= Exercise brief =
Transcribe the records below from the first line to the line that includes "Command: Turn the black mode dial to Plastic", inclusive, and omit the pictures.

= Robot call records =
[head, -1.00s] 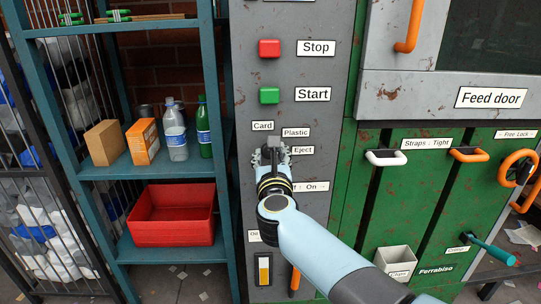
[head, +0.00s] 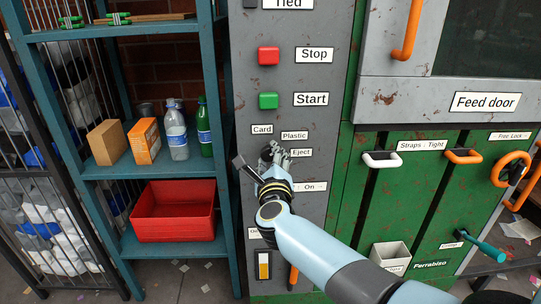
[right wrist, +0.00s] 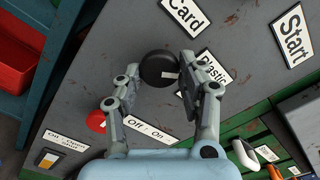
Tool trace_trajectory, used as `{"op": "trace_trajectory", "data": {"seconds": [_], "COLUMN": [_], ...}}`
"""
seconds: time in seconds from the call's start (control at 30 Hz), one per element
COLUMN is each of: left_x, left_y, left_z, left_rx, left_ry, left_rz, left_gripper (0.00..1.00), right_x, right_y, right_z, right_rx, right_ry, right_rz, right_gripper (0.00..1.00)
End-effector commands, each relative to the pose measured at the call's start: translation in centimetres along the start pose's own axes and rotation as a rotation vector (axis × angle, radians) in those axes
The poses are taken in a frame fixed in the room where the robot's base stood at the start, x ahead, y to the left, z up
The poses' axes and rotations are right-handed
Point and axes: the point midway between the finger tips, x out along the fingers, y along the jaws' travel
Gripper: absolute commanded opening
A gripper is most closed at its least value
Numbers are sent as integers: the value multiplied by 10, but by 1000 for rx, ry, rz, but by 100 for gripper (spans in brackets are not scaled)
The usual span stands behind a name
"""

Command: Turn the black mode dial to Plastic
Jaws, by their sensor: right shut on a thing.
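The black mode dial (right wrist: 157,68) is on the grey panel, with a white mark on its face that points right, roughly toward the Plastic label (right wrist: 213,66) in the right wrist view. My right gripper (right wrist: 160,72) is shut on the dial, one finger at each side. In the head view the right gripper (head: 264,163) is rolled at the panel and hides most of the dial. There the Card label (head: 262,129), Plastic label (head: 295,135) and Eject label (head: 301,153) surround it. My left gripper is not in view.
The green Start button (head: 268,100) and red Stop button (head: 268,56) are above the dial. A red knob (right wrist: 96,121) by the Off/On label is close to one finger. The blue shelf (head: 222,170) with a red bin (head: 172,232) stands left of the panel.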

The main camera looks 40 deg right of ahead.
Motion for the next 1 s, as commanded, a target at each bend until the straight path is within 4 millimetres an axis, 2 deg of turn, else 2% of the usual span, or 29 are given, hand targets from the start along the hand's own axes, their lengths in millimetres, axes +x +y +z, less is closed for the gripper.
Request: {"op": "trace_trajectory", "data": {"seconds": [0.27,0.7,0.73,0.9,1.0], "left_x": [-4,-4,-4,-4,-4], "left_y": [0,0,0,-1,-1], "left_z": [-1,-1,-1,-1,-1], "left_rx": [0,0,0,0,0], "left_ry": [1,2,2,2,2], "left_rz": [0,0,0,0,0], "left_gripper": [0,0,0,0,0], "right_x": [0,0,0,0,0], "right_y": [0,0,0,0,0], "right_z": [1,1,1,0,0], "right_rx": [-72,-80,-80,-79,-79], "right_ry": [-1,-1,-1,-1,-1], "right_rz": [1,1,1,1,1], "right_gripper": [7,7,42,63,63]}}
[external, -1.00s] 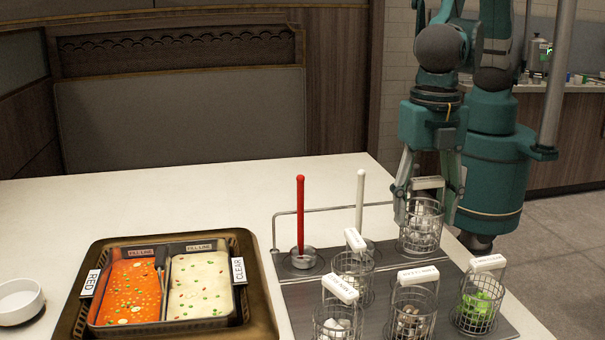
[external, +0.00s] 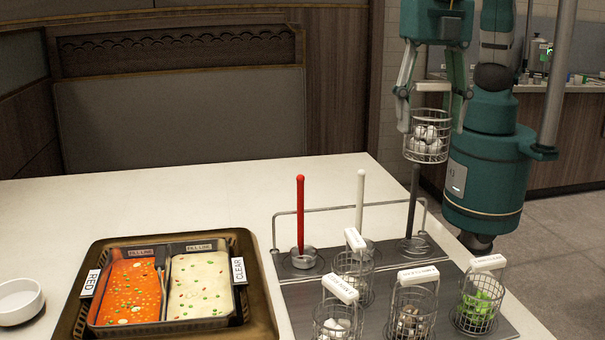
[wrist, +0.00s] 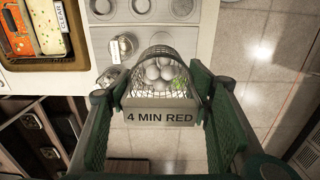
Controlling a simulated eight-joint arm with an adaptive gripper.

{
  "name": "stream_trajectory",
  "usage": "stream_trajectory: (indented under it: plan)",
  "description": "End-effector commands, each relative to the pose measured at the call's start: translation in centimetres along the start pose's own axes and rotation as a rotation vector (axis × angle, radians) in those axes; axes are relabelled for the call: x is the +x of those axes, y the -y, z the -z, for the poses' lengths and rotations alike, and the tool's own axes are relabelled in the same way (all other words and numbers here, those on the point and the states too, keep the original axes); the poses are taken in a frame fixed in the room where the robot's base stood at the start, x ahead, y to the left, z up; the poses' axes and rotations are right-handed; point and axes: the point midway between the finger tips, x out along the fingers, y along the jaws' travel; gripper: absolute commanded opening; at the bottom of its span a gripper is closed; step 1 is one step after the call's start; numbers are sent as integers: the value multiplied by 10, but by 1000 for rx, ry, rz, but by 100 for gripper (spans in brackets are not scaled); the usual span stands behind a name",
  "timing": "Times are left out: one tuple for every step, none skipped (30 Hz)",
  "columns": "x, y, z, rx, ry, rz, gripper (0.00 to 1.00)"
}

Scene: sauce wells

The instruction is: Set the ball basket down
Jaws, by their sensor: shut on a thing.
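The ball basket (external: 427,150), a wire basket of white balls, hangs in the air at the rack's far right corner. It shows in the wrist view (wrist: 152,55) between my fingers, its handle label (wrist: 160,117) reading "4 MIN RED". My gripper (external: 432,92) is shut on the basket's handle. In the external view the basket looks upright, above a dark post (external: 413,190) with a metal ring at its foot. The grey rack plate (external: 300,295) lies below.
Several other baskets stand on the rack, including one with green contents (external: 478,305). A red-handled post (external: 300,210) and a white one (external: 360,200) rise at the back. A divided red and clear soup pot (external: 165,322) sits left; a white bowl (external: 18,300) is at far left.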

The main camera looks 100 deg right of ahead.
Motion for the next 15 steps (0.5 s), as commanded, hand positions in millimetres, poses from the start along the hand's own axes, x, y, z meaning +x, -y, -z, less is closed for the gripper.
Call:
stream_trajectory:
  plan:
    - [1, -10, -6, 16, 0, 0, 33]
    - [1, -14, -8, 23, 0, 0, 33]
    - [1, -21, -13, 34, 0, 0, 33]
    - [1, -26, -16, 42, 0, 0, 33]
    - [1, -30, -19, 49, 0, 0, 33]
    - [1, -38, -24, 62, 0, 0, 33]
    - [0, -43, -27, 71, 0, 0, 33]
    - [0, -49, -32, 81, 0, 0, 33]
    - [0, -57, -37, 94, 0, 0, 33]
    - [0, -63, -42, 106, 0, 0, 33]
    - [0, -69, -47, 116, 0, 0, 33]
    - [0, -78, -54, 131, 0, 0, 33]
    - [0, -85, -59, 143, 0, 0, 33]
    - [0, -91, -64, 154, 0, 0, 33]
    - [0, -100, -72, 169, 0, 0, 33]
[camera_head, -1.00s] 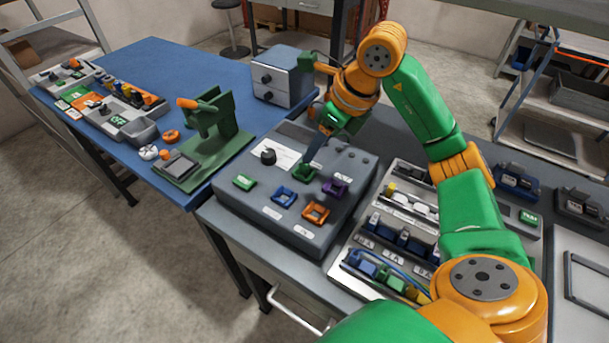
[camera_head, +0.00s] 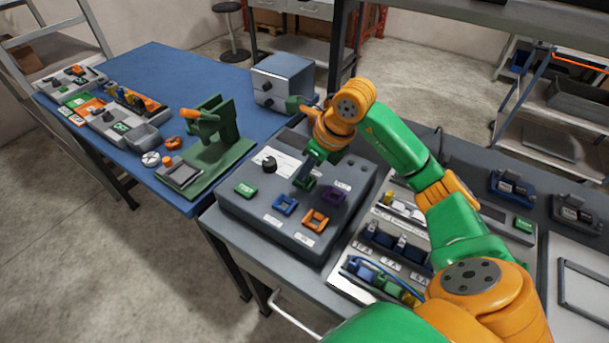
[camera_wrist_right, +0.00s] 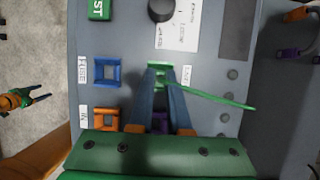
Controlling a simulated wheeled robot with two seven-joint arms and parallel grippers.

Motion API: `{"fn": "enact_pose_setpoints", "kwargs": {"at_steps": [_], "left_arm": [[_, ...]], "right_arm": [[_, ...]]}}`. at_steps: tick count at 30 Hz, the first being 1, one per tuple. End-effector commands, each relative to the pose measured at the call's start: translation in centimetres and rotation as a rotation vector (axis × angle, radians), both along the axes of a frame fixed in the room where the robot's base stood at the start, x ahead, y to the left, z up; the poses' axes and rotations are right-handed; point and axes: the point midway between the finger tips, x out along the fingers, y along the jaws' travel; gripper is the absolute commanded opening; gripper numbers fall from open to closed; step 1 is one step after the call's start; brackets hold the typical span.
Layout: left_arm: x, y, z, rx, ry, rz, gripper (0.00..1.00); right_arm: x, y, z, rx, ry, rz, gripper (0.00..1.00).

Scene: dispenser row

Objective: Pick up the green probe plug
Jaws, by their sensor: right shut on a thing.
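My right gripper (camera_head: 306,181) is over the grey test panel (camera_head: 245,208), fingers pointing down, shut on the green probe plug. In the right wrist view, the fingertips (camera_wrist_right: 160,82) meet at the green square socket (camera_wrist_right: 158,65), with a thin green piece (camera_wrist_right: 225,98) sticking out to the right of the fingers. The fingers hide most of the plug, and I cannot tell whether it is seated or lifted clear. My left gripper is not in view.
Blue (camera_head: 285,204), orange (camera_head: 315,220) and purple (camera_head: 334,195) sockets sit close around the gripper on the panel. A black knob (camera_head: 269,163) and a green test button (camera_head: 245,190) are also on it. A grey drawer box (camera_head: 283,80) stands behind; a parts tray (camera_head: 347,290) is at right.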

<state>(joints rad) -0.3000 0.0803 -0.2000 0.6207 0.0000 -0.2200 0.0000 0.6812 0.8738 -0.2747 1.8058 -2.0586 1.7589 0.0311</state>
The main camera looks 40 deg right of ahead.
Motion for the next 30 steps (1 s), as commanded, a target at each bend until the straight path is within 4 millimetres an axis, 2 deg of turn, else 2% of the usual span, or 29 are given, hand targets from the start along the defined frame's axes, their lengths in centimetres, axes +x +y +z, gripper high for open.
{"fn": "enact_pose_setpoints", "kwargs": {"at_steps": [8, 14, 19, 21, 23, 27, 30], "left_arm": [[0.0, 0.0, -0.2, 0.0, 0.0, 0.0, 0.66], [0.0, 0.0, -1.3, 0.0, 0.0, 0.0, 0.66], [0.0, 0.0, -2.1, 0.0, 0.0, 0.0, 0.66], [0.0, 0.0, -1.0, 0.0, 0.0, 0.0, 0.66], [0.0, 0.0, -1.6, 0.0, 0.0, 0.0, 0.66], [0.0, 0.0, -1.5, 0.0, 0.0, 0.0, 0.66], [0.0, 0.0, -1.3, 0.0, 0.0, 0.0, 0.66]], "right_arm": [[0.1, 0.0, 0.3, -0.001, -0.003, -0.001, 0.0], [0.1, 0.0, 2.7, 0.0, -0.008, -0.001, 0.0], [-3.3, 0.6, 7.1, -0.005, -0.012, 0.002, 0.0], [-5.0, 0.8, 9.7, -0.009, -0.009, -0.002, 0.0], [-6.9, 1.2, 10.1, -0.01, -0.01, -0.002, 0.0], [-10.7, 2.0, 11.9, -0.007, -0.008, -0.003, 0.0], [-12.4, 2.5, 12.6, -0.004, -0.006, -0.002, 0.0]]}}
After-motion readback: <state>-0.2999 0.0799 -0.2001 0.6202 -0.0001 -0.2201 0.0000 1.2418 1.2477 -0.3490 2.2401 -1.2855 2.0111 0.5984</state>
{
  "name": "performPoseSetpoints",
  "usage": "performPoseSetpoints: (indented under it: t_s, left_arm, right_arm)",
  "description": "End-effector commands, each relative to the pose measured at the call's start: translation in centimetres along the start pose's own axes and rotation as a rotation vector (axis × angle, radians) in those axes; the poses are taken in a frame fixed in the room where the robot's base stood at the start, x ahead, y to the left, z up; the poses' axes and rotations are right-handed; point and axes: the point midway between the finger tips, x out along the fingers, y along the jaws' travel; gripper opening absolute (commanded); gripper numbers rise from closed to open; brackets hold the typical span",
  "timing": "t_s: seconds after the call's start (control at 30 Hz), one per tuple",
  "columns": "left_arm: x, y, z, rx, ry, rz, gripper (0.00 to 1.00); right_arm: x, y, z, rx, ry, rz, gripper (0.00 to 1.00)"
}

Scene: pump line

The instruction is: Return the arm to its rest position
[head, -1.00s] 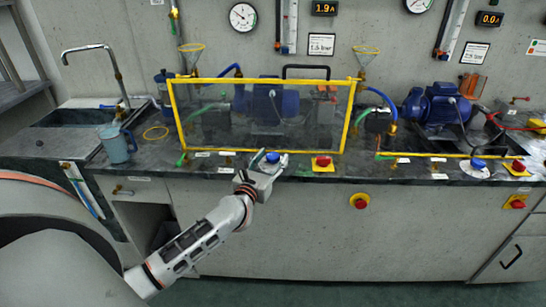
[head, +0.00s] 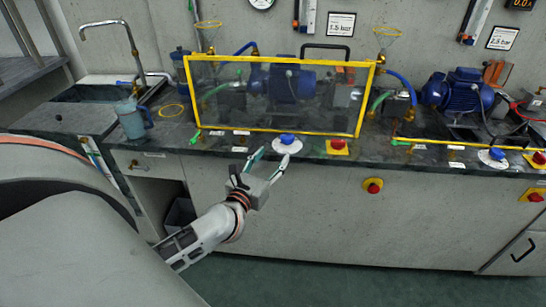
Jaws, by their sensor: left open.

= Answer below =
[head, -1.00s] 
[head, +0.00s] 
[right wrist, +0.00s] 
Tool trace_trajectory, used as `{"op": "trace_trajectory", "data": {"seconds": [_], "COLUMN": [_], ...}}`
"""
seconds: time in seconds from the call's start (control at 30 Hz), one per element
COLUMN is each of: left_x, left_y, left_z, left_rx, left_ry, left_rz, left_gripper (0.00..1.00), right_x, right_y, right_z, right_rx, right_ry, right_rz, right_gripper (0.00..1.00)
End-effector commands, each relative to the pose measured at the call's start: translation in centimetres along the start pose's own axes and rotation as a rotation vector (axis × angle, radians) in those axes
The poses are taken in a frame fixed in the room where the robot's base stood at the start, x ahead, y to the left, z up
The poses' axes and rotations are right-handed
Point and axes: the point midway between the finger tips, x out along the fingers, y along the jaws' travel
Gripper: absolute commanded opening
A gripper is most closed at its least value
Numbers are sent as integers: the value multiplied by 10, but by 1000 for rx, ry, rz, but by 100 for gripper (spans in brackets are not scaled)
The usual span stands behind a name
"""

Command: Turn the black mode dial to Plastic

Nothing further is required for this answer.